Entries from a robot dataset
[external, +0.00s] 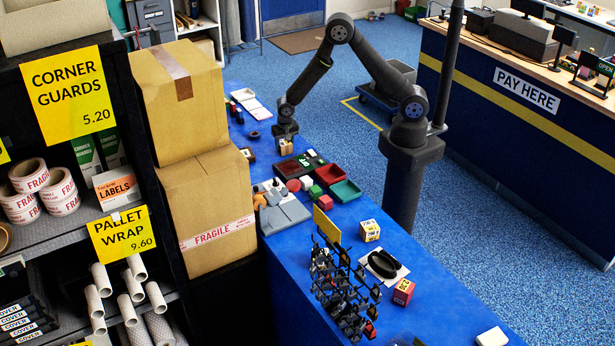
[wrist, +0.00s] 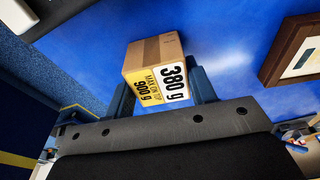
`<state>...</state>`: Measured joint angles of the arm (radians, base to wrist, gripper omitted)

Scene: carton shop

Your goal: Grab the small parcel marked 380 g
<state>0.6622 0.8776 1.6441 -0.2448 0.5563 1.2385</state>
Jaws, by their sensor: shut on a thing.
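The small parcel is a brown carton marked 380 g (wrist: 155,75), with a white label and a yellow label beside it. In the wrist view it sits between the two fingers of my gripper (wrist: 162,92), which is shut on it. In the external view my gripper (external: 286,140) is over the far part of the blue counter, with the parcel (external: 286,148) at its fingertips. I cannot tell whether the parcel touches the counter.
A dark red tray (external: 296,168) and a green tray (external: 345,190) lie nearer on the counter (external: 430,275). Other small boxes include a yellow-and-white one (external: 370,230) and a red one (external: 403,291). A brown-framed item (wrist: 295,52) lies right of the parcel in the wrist view.

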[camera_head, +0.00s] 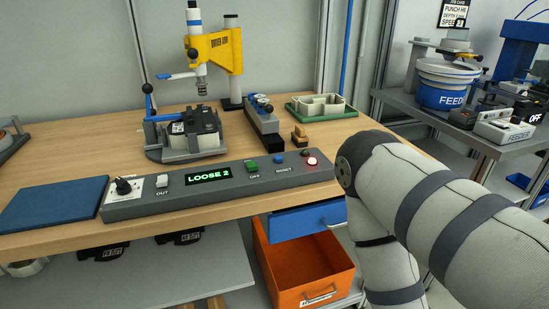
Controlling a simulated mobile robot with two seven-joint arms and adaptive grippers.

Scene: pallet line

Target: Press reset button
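A grey control panel (225,195) lies along the front edge of the wooden bench. A blue button (278,159) on its right half has a small label below it that seems to read RESET. Left of it is a green button (250,165), and right of it a small dark part (304,152) and a red light (311,162), which glows. The display (208,176) reads LOOSE 2 in green. My right arm comes in from the right and bends down beside the bench; its gripper is out of view. My left gripper is not in view. Nothing touches the blue button.
A yellow-armed tool (222,50) stands over a fixture holding a black part (194,128). A blue pad (52,205) lies left of the panel. A blue drawer (305,218) and orange bin (305,272) are below. Space above the panel is clear.

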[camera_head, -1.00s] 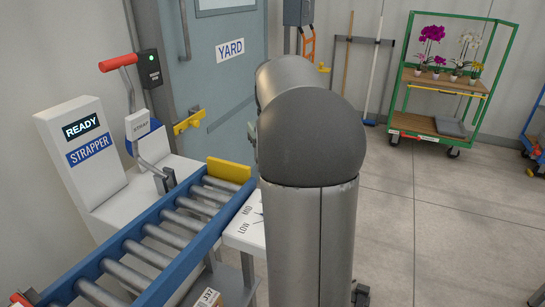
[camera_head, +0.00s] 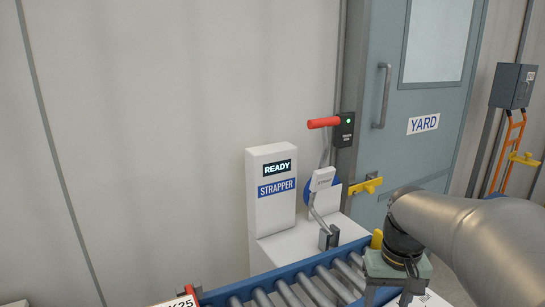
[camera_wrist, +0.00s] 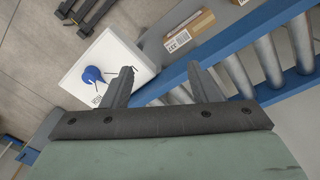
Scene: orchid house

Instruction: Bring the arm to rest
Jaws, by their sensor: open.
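My arm comes in from the right of the head view, with my gripper's body (camera_head: 400,264) hanging down over the right part of the roller conveyor. The fingertips are cut off or hard to make out there. In the wrist view my gripper (camera_wrist: 161,76) is open, with its two dark fingers wide apart and nothing between them. Below the fingers are a white panel with a blue pointer (camera_wrist: 93,75) on the left and the blue conveyor rail (camera_wrist: 225,42) on the right.
The white strapper (camera_head: 270,215) reads READY. The roller conveyor (camera_head: 236,292) runs along the bottom. A labelled cardboard box (camera_wrist: 188,30) lies beyond the fingers. The wall at left is clear.

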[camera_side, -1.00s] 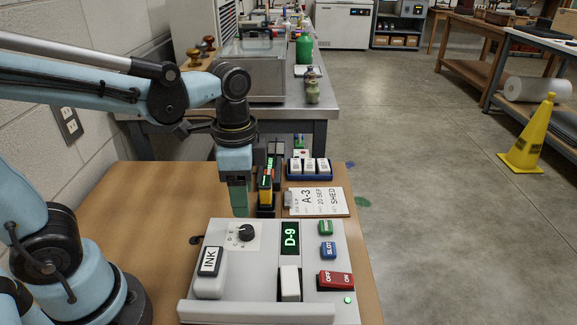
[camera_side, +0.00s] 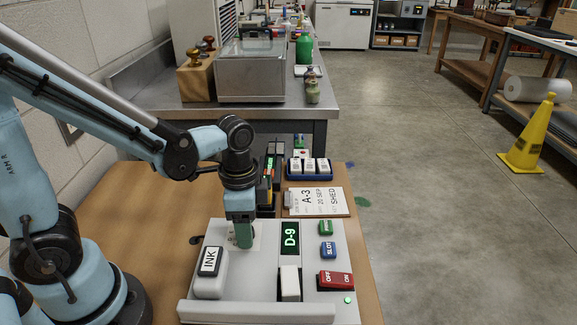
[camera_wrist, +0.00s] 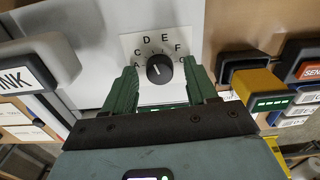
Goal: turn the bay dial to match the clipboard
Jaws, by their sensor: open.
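The bay dial (camera_wrist: 159,68) is a round black knob on a white plate lettered around its rim, including C, D, E and F. My gripper (camera_wrist: 161,67) is open, with one green finger on each side of the dial; I cannot tell whether they touch it. In the side view my gripper (camera_side: 243,244) is low over the grey panel (camera_side: 215,307) and hides the dial. The panel's display (camera_side: 290,238) reads D-9. The clipboard (camera_side: 338,208) lies behind the panel and reads A-3, 20 SEP, SHED.
The panel carries a white INK block (camera_side: 210,262), a white rocker (camera_side: 290,283), a red OFF/ON switch (camera_side: 336,280) and a blue SLOT button (camera_side: 328,250). Behind are a blue-based rack of white blocks (camera_side: 309,166) and a dark holder with a yellow item.

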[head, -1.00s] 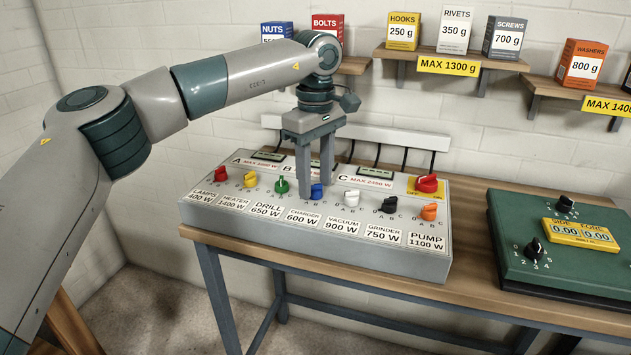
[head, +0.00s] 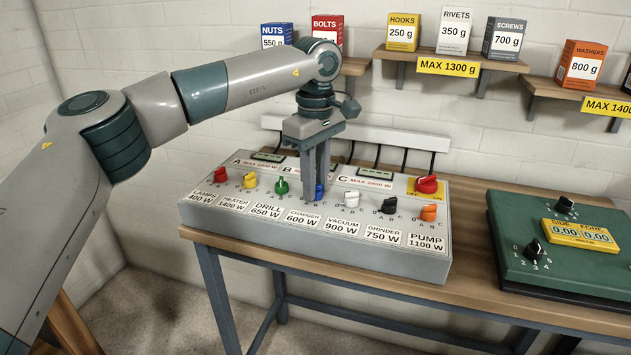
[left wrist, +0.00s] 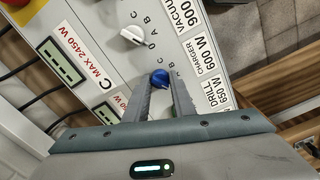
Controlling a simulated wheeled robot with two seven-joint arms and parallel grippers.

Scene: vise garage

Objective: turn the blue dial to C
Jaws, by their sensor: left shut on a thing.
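The blue dial (head: 319,192) sits on the sloped front of the grey panel (head: 220,217), above the CHARGER 600 W label (head: 303,216). My left gripper (head: 318,196) points down at the panel with its fingers shut on the blue dial. In the left wrist view the blue dial (left wrist: 160,79) shows between the fingertips (left wrist: 160,86). Letters A, B and C stand around the dial, partly covered by the fingers, and I cannot tell which one its pointer faces. My right gripper is not in view.
A green dial (head: 282,186) stands close left of the blue one and a white dial (head: 351,198) to its right. A red switch (head: 427,184) is at the panel's upper right. A green box (head: 540,262) lies right on the bench (head: 470,265). Shelves with boxes hang above.

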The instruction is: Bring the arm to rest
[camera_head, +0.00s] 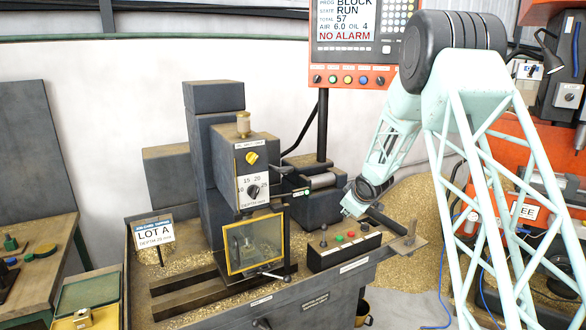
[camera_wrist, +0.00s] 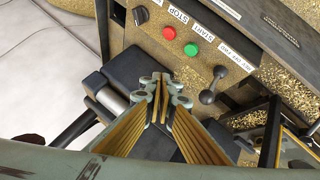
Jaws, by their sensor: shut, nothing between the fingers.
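My gripper (camera_wrist: 160,82) shows in the wrist view with its fingertips together and nothing between them. The control box lies beyond the fingertips, with a red stop button (camera_wrist: 168,34), a green start button (camera_wrist: 191,50) and a lever (camera_wrist: 213,85). In the head view, my pale green arm (camera_head: 393,138) reaches down from the upper right, its wrist (camera_head: 366,192) just behind and above the control box (camera_head: 343,248). The fingertips are hard to make out there. I cannot tell how far they are from the box.
The drill press (camera_head: 245,165) stands left of my wrist, with a yellow-framed guard window (camera_head: 253,243). A screen on a post (camera_head: 345,38) reads RUN and NO ALARM. A LOT A sign (camera_head: 154,233) stands on the chip-strewn bench. A side table (camera_head: 40,262) is at far left.

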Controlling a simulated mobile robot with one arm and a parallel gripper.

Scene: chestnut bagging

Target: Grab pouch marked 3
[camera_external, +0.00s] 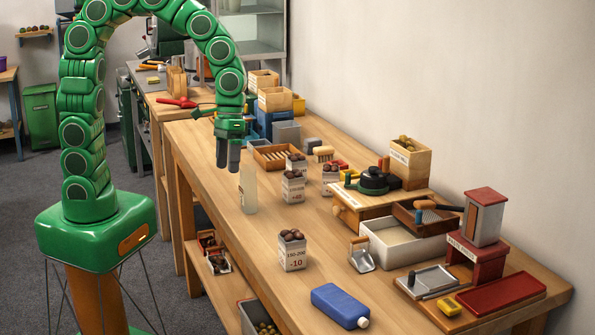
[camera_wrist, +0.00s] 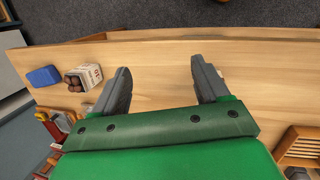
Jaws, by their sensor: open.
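Several white pouches filled with brown chestnuts stand on the long wooden table. One pouch (camera_external: 292,258) at the front reads "150-200" and "-10". Another pouch (camera_external: 293,188) stands farther back, with one pouch (camera_external: 297,164) behind it and one pouch (camera_external: 330,182) to its right. I cannot read a 3 on any of them. In the wrist view a chestnut-filled pouch (camera_wrist: 92,74) lies left of my fingers, its marking unclear. My gripper (camera_external: 228,163) points down over the table, open and empty, apart from the pouches; its two fingers (camera_wrist: 160,78) are spread in the wrist view.
A clear bottle (camera_external: 248,190) stands close below and right of my gripper. A slatted wooden tray (camera_external: 272,156) is behind. A metal scoop (camera_external: 361,256), blue bottle (camera_external: 340,305) and white bin (camera_external: 400,250) occupy the front. The left table strip is mostly clear.

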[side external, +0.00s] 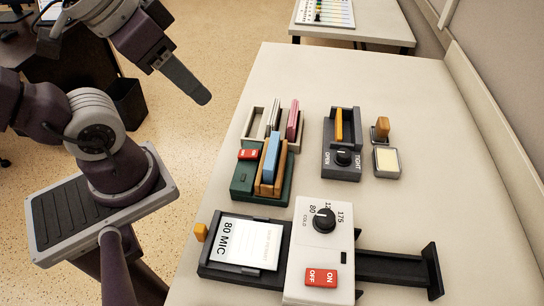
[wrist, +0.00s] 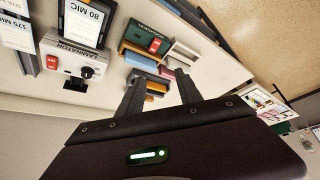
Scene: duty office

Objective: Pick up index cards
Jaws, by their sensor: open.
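My gripper (side external: 203,97) hangs in the air left of the table's back part, clear of everything. In the wrist view its two fingers (wrist: 159,85) are apart with nothing held. No label tells which items are the index cards. A pale rack (side external: 249,122) holds thin upright white pieces (side external: 274,116) and a pink piece (side external: 293,120). In front of it a green unit (side external: 242,185) with a red switch carries a blue upright slab (side external: 270,157) between wooden pieces. A dark clamp unit (side external: 341,172) marked OPEN and TIGHT holds an orange upright piece (side external: 339,125).
A white laminator (side external: 318,252) with a dial and red switch stands at the front, a black tray on each side. An "80 MIC" sheet (side external: 249,243) lies in the left tray. A pale yellow pad (side external: 387,162) and small orange-topped item (side external: 381,129) sit right. The table's back is clear.

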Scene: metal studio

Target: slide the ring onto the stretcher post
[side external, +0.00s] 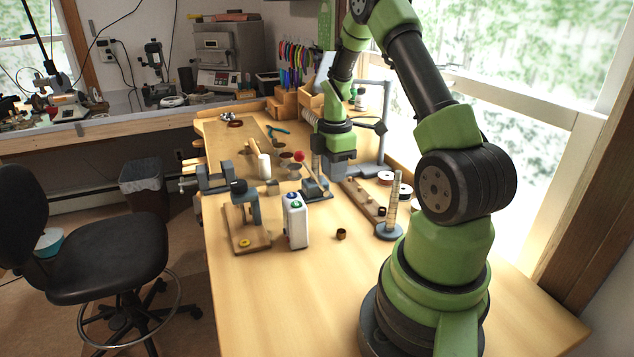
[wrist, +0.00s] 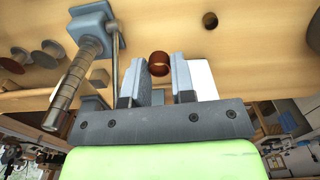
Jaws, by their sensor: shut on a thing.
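The copper-brown ring (wrist: 159,64) is between my gripper's (wrist: 158,78) fingertips in the wrist view, pinched at its sides. The stretcher post (wrist: 82,68) is a stepped metal rod on a blue-grey base (wrist: 98,17), left of the ring and apart from it. A thin lever rod (wrist: 115,45) stands between the post and my left finger. In the side view the stretcher base (side external: 317,190) and its red lever knob (side external: 299,156) show just left of my gripper (side external: 337,168). I cannot make out the held ring there.
A white box with coloured buttons (side external: 296,222), a small bench press on a wooden board (side external: 243,222) and a vise (side external: 214,177) stand to the left. The front bench is clear.

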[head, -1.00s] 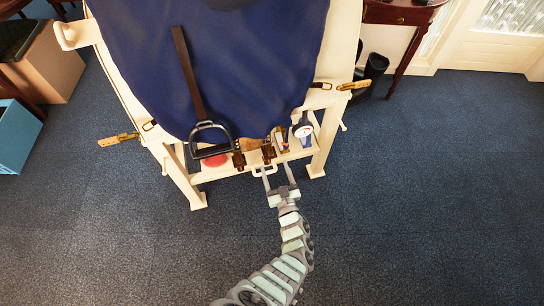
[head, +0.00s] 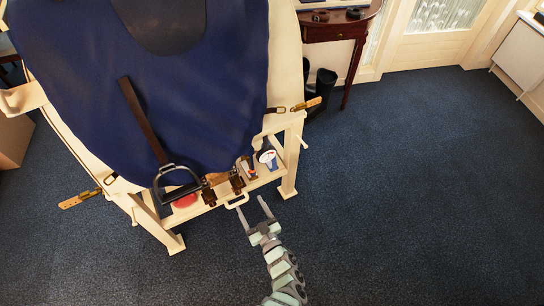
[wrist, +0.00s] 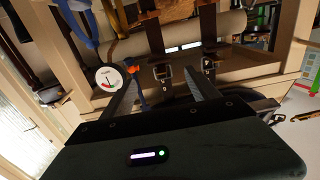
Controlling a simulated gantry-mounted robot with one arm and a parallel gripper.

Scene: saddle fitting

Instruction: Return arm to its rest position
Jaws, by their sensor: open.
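My gripper (head: 256,217) is open and empty in the head view, low in front of the cream saddle stand's (head: 286,180) lower shelf. Its fingers point toward the shelf, a little short of a cream handle (head: 237,201) at the shelf's front edge. In the wrist view my gripper (wrist: 155,92) shows its two fingers apart, with nothing held between them. Beyond the fingers are buckled brown straps (wrist: 162,71) and a round white dial (wrist: 108,78) with a red patch.
A blue cloth (head: 90,80) covers the stand, with a stirrup (head: 178,183) on a brown strap hanging over it. A dark side table (head: 335,30) and black bin (head: 322,85) stand behind. Carpet (head: 410,190) on the right is clear.

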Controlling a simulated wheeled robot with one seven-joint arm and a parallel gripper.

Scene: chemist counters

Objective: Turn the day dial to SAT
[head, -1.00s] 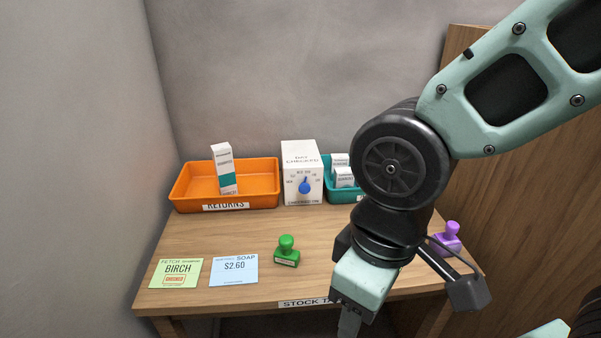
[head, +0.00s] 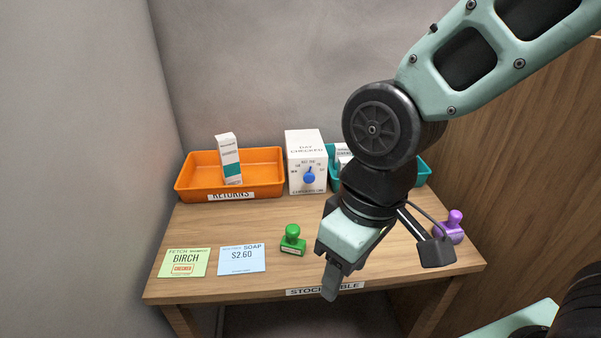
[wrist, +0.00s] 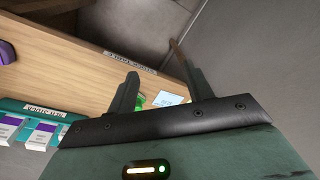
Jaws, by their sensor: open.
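The day dial is a blue knob (head: 309,175) on the front of a white box (head: 306,149) at the back of the table. Small day marks ring the knob, too small to read surely; its pointer looks roughly upward. My gripper (head: 330,280) hangs above the table's front edge, in front of and well apart from the box. In the wrist view my gripper (wrist: 160,92) shows its two fingers spread, with nothing held between them. The dial does not show in the wrist view.
An orange tray (head: 190,185) holding a white and teal carton (head: 229,160) stands left of the box. A teal tray (head: 422,172) is on the right, partly behind my arm.

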Task: What is the number of lines holding the word "Controlling"? State it alone.

Result for this task: 5